MILANO – Una donna cammina in un campo di grano, improvvisamente inizia a ballare seguendo un’immaginaria musica portata dal vento, una danza bizzarra in cui si celano tutti i suoi stati d’animo. È estremamente poetica la sequenza con cui Bong Joon-ho inizia il suo quarto film, Madre, presentato nel 2009 nella sezione Certain Regard di Cannes ma arrivato in sala in Italia soltanto nel 2021, sulla scia del successo di Parasite. Così come, in qualche modo, tutta la vicenda che vediamo in scena ha qualcosa di poetico. Quella donna è la madre, non ha altro nome se non questo nel film, ma è tutto ciò che serve a identificarla. Protagonista assoluta Kim Hye-ja, icona del cinema e della tv coreana che qui offre una delle sue più grandi interpretazioni.

Consapevolmente o no, quello che il pluripremiato regista di Parasite ha creato è un ritratto terribilmente simile a una trave portante del cinema italiano. La madre coreana ha un unico figlio 27enne, Do-joon, ingenuo e inesperto, e vive per lui. Non c’è altro nella vita di questa donna, se non assicurarsi che il ragazzo viva al meglio e che non gli manchi niente. Un’attenzione troppo apprensiva, claustrofobica verrebbe da dire, che non lascia spazio per altro. Vi ricorda qualcuno? Rinfrescando un po’ la memoria, il personaggio di Kim Hye-Ja in Madre (lo trovate in streaming su Prime Video) sembra proprio la versione femminile del Giovanni Vivaldi di Alberto Sordi in Un borghese piccolo piccolo, uno dei titoli manifesto di Mario Monicelli che ha fatto scuola.
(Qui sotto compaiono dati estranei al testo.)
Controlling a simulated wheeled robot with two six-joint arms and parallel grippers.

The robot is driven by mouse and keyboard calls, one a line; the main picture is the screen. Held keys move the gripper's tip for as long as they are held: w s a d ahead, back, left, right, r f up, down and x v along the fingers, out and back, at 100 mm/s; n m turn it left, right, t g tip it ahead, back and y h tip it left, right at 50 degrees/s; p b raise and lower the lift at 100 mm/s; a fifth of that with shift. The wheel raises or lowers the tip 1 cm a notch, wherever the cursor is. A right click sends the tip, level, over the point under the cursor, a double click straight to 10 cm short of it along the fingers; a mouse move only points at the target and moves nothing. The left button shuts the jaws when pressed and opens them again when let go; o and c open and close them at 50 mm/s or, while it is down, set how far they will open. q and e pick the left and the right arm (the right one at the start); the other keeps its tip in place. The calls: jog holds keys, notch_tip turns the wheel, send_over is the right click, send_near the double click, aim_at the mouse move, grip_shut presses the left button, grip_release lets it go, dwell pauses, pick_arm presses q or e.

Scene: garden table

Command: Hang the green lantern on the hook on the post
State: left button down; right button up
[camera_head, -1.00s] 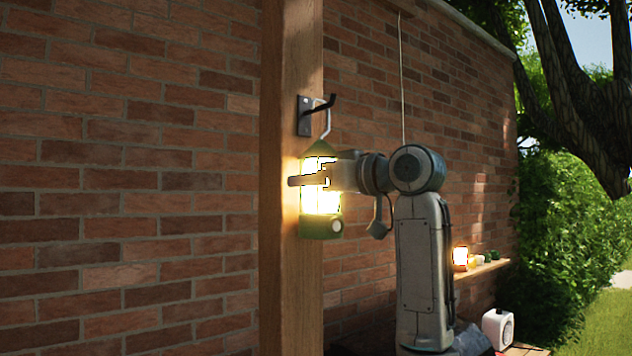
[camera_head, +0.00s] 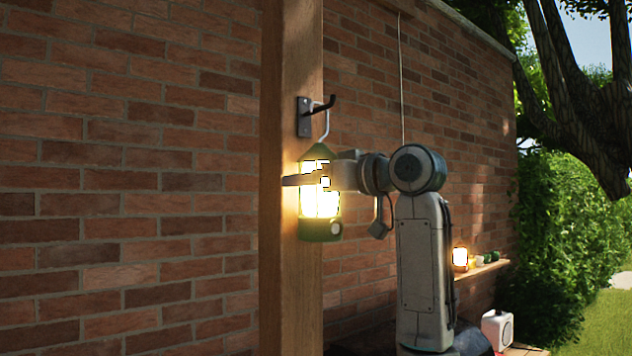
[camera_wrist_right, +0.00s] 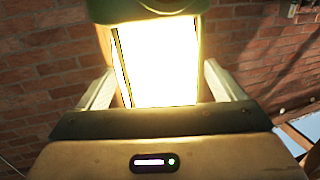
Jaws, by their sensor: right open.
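The green lantern (camera_head: 318,231), lit with a bright glow, is against the front of the wooden post (camera_head: 291,285). Its wire handle rises to the dark hook (camera_head: 322,104) on the post and appears to hang over it. My right gripper (camera_head: 305,180) is open, with its fingers on either side of the lantern's glowing body. My left gripper is not in view.
A brick wall (camera_head: 130,180) stands behind the post. A shelf (camera_head: 482,270) at the right holds a small lit lantern (camera_head: 460,258) and small items. A white box-like object (camera_head: 497,328) sits lower right. A thin cord (camera_head: 402,80) hangs behind my right arm.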

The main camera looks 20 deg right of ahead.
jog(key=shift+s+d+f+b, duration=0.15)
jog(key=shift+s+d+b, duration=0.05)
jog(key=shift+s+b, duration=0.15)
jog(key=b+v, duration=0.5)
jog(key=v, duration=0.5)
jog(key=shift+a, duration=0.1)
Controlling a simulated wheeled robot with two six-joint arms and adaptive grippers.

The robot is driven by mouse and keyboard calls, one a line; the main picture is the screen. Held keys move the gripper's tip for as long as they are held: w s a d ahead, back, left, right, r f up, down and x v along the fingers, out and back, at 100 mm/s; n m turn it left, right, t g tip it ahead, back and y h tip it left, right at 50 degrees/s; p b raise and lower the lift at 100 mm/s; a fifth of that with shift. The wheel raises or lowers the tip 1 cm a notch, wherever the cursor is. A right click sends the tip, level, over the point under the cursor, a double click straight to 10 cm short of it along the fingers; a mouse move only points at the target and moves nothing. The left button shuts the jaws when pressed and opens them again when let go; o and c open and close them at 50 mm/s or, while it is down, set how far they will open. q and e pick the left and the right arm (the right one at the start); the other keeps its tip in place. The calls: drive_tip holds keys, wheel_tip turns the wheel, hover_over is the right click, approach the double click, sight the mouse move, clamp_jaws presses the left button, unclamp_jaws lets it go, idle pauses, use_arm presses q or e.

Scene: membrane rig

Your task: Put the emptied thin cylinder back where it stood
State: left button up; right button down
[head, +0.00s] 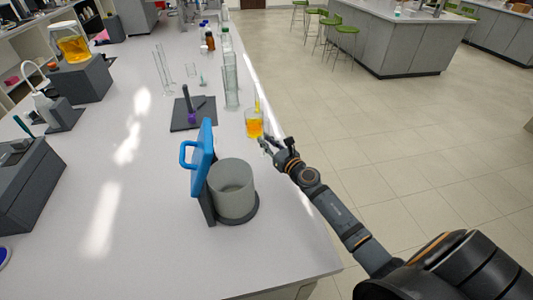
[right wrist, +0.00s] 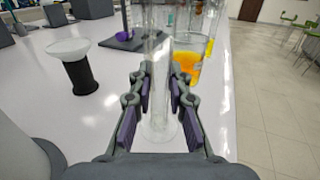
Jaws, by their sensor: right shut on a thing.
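My right gripper (right wrist: 160,82) is shut on a clear thin glass cylinder (right wrist: 158,112). The cylinder looks empty and upright, with its round foot low between the fingers. I cannot tell whether the foot touches the bench. In the head view my right gripper (head: 268,143) is at the bench's right edge, just in front of a beaker of orange liquid (head: 254,124); the held cylinder is hard to make out there. The beaker also shows just beyond the fingers in the right wrist view (right wrist: 187,66). My left gripper is not in view.
A grey vessel (head: 233,190) with an upright blue-handled part (head: 203,155) stands nearer on the bench. Beyond the beaker are a tall glass cylinder (head: 231,88), a dark stand (head: 193,118) and several bottles. The bench's left-middle is clear.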

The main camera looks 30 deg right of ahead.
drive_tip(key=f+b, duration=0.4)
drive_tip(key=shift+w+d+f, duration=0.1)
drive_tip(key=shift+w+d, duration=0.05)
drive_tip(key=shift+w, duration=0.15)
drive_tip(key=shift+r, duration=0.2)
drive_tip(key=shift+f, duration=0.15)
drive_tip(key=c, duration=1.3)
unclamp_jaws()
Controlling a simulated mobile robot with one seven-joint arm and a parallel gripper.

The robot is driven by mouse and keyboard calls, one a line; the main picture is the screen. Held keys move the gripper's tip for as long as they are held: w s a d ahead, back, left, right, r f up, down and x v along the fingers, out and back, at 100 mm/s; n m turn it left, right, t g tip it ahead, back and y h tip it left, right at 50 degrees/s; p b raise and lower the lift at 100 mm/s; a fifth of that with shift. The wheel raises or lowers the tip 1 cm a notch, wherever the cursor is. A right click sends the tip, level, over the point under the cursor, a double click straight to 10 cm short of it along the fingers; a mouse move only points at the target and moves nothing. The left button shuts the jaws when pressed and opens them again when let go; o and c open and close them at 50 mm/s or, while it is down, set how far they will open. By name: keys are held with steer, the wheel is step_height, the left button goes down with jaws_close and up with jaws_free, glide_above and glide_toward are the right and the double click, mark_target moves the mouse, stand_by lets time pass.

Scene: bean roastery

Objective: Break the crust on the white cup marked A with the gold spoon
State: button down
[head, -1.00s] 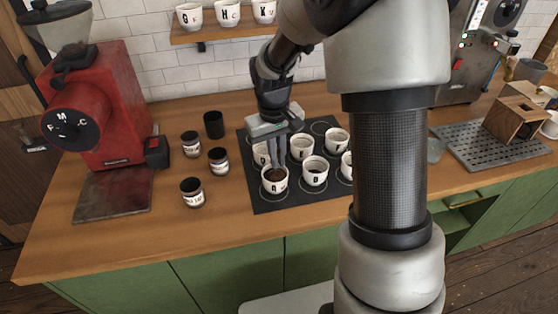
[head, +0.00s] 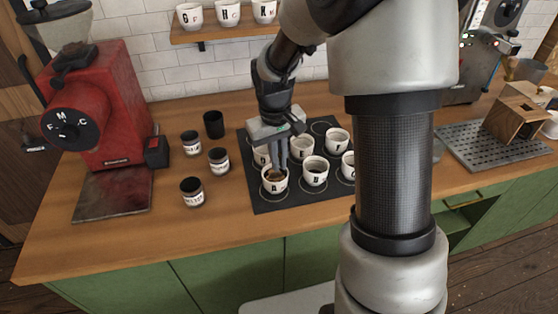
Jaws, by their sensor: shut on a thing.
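The white cup marked A (head: 275,187) stands upright at the front left of a dark mat (head: 262,202). My gripper (head: 278,163) points down directly over this cup, with its fingertips at about rim height. It is shut on the gold spoon, which is mostly hidden by the fingers. A small gold-brown patch shows under the fingertips inside the cup, and I cannot tell spoon from coffee surface there. The state of the crust is too small to make out.
Several other white lettered cups share the mat, including one (head: 315,175) just right of cup A. Several dark jars (head: 192,192) stand left of the mat, near the red grinder (head: 105,120). The wooden counter (head: 230,220) is clear in front.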

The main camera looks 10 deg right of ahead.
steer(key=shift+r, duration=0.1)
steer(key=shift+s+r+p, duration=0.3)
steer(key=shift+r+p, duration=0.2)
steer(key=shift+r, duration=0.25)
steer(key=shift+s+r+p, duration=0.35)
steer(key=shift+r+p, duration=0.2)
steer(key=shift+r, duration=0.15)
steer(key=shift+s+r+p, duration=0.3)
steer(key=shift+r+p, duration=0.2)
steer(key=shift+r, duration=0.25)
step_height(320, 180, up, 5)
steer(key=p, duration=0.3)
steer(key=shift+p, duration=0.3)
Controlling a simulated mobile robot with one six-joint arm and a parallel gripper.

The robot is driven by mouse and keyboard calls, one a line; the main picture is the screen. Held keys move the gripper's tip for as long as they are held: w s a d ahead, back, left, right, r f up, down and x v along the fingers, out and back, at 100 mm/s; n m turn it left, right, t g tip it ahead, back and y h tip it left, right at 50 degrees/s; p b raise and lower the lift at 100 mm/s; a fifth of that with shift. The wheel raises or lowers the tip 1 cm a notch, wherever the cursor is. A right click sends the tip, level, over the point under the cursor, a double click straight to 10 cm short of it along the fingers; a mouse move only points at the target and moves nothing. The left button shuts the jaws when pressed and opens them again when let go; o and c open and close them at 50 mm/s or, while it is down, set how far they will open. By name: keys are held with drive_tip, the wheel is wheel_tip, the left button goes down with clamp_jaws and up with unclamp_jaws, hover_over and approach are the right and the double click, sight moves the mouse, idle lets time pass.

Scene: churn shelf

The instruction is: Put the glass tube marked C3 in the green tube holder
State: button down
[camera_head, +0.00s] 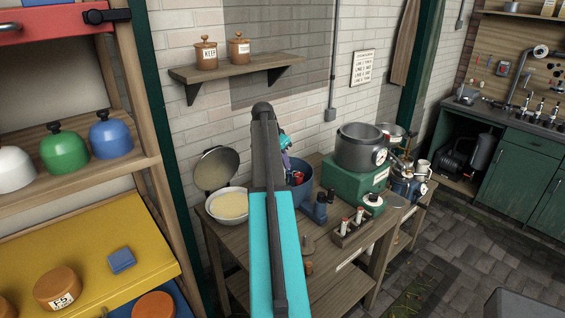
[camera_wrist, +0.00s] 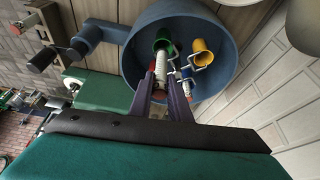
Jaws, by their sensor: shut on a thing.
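My gripper (camera_wrist: 164,82) reaches into a round blue tub, its two purple fingers closed on a slim pale tube (camera_wrist: 160,66). The marking on this tube cannot be read. The green tube holder (camera_wrist: 163,42) is a short open cylinder inside the tub, just beyond the tube's far end. I cannot tell whether the tube has entered it. A yellow holder (camera_wrist: 203,52) is to the right and a blue holder (camera_wrist: 187,73) is close by the fingers. In the head view my arm hides most of the gripper, and the blue tub (camera_head: 303,199) shows beside it.
The tub stands on a wooden bench (camera_head: 323,262). To its right are a wooden rack (camera_head: 352,236) with red-topped tubes, a dark blue device (camera_head: 320,212) and a green machine with a metal pot (camera_head: 360,147). A bowl (camera_head: 229,206) stands left. A wall shelf (camera_head: 240,68) is above.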

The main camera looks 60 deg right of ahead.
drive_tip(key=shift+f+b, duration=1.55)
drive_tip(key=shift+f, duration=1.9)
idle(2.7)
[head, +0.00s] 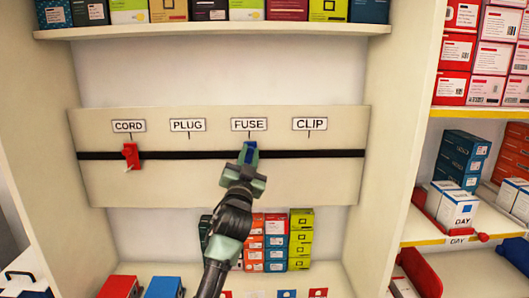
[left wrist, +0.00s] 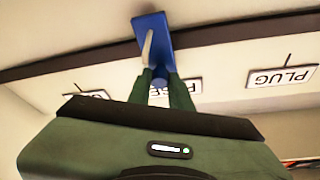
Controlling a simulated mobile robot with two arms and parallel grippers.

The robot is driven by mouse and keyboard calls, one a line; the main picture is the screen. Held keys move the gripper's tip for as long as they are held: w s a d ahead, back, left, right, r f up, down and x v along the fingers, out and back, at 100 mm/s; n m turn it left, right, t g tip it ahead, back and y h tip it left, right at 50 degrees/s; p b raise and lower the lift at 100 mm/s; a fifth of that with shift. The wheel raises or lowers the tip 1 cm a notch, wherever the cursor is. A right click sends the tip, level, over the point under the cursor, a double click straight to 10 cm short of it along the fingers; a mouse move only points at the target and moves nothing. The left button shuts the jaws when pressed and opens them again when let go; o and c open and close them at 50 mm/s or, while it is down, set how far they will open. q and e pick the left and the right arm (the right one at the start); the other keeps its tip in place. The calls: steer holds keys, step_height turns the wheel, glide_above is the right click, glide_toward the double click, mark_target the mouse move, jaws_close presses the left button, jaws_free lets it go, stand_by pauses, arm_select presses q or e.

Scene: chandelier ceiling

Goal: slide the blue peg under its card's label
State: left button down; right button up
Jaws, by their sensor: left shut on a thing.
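The blue peg (head: 249,153) sits on the black rail (head: 205,154) just below the FUSE label (head: 249,124). My left gripper (head: 247,166) is shut on it from below and in front. In the left wrist view the blue peg (left wrist: 153,32) is a flat blue plate with a pale bar on its face. The two green fingers (left wrist: 162,88) close on its knob and partly cover the FUSE label. The PLUG label (head: 188,125) is to the left and the CLIP label (head: 310,123) to the right. My right gripper is out of view.
A red peg (head: 130,156) sits on the rail under the CORD label (head: 129,126). The rail is clear on both sides of the blue peg. Boxes (head: 276,240) are stacked on the lower shelf behind my arm. Stocked shelves (head: 486,112) stand at the right.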

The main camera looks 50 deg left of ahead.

Do-joon, meno scaltro di quanto ci si aspetterebbe da un ragazzo della sua età, viene accusato dell’omicidio di una giovane ragazza. Cosa resta da fare alla madre – lasciata sola dalla polizia convinta di aver già chiuso il caso – se non partire, solitaria guerriera, alla ricerca del vero assassino? Quello di Bong Joon-ho è un racconto che analizza nel profondo il rapporto tra madre e figlio, quel rapporto alla base di tutte le relazioni umane e che a volte può diventare anche assoluto, fatto di amore, irritazione e ancora amore. Il regista lascia qui da parte fatti legati alla cronaca o alla società coreana, nemmeno l’omicidio riesce a diventare protagonista della storia. Rimane sullo sfondo, il pretesto per mostrare tutta la dedizione di una donna verso la vita che ha messo al mondo.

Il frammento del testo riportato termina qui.